Written task:
Provide only the number of lines in the data below that contain the word "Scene".

Data listing:
--
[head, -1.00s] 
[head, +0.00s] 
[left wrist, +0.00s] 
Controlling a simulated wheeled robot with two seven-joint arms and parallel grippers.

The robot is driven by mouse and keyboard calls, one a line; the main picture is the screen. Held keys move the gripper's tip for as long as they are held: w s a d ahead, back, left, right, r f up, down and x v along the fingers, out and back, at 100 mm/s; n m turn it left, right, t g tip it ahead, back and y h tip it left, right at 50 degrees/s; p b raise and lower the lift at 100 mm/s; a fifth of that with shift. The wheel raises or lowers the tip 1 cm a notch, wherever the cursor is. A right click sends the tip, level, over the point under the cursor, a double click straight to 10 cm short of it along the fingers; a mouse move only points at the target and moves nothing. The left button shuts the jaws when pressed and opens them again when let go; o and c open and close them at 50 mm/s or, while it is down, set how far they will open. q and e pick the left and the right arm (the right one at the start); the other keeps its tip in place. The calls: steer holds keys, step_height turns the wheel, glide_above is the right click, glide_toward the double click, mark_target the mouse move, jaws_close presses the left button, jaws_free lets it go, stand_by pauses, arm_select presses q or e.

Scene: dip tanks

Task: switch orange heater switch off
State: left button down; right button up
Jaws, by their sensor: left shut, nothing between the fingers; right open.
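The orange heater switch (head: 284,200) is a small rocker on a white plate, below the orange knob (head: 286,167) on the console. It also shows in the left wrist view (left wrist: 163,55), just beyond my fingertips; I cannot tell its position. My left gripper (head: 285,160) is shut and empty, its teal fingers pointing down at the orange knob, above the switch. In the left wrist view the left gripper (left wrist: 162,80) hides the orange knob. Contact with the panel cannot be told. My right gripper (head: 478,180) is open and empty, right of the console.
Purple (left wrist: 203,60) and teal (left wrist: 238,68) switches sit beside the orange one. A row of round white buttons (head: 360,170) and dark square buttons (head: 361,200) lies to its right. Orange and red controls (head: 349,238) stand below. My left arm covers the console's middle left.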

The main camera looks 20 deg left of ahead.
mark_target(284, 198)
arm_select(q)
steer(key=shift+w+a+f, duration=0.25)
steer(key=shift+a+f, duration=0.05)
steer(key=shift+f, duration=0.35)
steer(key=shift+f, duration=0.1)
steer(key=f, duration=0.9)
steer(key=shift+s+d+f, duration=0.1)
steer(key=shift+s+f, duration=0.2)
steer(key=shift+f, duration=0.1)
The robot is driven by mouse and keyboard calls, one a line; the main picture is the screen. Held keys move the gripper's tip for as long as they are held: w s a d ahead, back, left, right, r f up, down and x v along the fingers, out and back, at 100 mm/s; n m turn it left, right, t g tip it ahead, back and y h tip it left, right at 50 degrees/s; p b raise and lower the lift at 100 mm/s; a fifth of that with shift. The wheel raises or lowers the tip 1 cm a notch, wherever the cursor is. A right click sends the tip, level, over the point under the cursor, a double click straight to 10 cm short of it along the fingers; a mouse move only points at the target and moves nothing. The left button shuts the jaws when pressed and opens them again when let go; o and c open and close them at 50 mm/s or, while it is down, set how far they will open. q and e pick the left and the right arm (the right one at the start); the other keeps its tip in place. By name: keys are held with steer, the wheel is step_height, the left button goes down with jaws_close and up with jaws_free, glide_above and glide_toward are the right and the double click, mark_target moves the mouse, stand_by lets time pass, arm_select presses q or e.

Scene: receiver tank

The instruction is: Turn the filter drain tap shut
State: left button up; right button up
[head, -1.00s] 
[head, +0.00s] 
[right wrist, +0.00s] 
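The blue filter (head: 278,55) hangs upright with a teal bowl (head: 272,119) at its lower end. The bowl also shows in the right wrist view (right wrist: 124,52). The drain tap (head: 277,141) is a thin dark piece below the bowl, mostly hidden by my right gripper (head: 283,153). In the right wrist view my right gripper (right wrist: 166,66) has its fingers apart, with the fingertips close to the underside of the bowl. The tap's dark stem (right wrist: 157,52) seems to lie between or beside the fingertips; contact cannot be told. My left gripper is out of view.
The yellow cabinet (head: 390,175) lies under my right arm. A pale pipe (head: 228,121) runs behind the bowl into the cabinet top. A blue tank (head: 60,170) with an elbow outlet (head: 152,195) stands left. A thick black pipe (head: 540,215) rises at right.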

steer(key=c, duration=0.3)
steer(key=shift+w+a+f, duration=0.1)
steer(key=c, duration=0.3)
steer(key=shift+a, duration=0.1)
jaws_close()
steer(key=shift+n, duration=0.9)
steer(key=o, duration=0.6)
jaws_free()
--
Solved exercise:
2